--- PROBLEM TO SOLVE ---
Return all of the data exactly as given.

§

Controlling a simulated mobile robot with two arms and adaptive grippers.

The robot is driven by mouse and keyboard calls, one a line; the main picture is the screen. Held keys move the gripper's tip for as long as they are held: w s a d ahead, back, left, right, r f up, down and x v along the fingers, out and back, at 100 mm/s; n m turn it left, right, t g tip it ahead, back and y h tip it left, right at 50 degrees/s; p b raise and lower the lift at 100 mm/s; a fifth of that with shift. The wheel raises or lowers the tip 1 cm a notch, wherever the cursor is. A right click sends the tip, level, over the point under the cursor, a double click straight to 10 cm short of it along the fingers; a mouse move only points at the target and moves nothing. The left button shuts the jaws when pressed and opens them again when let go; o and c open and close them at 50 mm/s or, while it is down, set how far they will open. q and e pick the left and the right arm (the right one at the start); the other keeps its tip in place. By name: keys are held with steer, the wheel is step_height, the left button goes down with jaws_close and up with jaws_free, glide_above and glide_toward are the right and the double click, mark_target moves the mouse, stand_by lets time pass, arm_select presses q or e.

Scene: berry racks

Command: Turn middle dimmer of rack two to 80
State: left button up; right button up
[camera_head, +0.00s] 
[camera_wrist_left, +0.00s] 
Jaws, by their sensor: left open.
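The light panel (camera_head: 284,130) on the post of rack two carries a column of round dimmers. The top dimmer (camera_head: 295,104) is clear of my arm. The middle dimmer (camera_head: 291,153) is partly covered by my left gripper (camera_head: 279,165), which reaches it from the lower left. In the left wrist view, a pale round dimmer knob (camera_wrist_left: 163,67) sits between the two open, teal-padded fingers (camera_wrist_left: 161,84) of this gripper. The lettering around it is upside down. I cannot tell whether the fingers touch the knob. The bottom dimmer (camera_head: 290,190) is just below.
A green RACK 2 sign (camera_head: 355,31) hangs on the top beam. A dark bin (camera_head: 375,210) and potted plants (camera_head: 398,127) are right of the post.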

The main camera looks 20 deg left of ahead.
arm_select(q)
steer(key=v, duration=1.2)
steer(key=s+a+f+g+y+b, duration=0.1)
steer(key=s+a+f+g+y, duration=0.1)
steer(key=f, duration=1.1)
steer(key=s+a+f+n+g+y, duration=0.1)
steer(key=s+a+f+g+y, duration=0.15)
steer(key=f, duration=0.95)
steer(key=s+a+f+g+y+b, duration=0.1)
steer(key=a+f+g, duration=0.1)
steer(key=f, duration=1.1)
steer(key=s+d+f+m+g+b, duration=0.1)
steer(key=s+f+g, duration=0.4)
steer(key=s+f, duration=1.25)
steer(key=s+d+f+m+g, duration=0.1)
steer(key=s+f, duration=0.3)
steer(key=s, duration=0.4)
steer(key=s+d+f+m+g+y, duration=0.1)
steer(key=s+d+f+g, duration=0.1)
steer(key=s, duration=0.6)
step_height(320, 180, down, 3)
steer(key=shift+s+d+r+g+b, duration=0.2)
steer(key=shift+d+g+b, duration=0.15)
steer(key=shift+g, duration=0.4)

§

--- SOLUTION FOR THIS EXERCISE ---
Controlling a simulated mobile robot with two arms and adaptive grippers.

The robot is driven by mouse and keyboard calls, one a line; the main picture is the screen. Held keys move the gripper's tip for as long as they are held: w s a d ahead, back, left, right, r f up, down and x v along the fingers, out and back, at 100 mm/s; n m turn it left, right, t g tip it ahead, back and y h tip it left, right at 50 degrees/s; p b raise and lower the lift at 100 mm/s; a fifth of that with shift. The wheel raises or lowers the tip 1 cm a notch, wherever the cursor is. A right click sends the tip, level, over the point under the cursor, a double click straight to 10 cm short of it along the fingers; a mouse move only points at the target and moves nothing. The left button shuts the jaws when pressed and opens them again when let go; o and c open and close them at 50 mm/s or, while it is down, set how far they will open. q and e pick the left and the right arm (the right one at the start); the other keeps its tip in place. By name: keys are held with steer, the wheel is step_height, the left button goes down with jaws_close and up with jaws_free, glide_above and glide_toward are the right and the double click, mark_target moves the mouse, stand_by lets time pass, arm_select presses q or e.

Scene: berry racks

Command: Turn middle dimmer of rack two to 80
State: left button up; right button up
[camera_head, +0.00s] 
[camera_wrist_left, +0.00s] 
Jaws, by their sensor: left open.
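The light panel (camera_head: 284,130) on the post of rack two carries a column of round dimmers. The top dimmer (camera_head: 295,104) is clear of my arm. The middle dimmer (camera_head: 291,153) is partly covered by my left gripper (camera_head: 279,165), which reaches it from the lower left. In the left wrist view, a pale round dimmer knob (camera_wrist_left: 163,67) sits between the two open, teal-padded fingers (camera_wrist_left: 161,84) of this gripper. The lettering around it is upside down. I cannot tell whether the fingers touch the knob. The bottom dimmer (camera_head: 290,190) is just below.
A green RACK 2 sign (camera_head: 355,31) hangs on the top beam. A dark bin (camera_head: 375,210) and potted plants (camera_head: 398,127) are right of the post.

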The main camera looks 20 deg left of ahead.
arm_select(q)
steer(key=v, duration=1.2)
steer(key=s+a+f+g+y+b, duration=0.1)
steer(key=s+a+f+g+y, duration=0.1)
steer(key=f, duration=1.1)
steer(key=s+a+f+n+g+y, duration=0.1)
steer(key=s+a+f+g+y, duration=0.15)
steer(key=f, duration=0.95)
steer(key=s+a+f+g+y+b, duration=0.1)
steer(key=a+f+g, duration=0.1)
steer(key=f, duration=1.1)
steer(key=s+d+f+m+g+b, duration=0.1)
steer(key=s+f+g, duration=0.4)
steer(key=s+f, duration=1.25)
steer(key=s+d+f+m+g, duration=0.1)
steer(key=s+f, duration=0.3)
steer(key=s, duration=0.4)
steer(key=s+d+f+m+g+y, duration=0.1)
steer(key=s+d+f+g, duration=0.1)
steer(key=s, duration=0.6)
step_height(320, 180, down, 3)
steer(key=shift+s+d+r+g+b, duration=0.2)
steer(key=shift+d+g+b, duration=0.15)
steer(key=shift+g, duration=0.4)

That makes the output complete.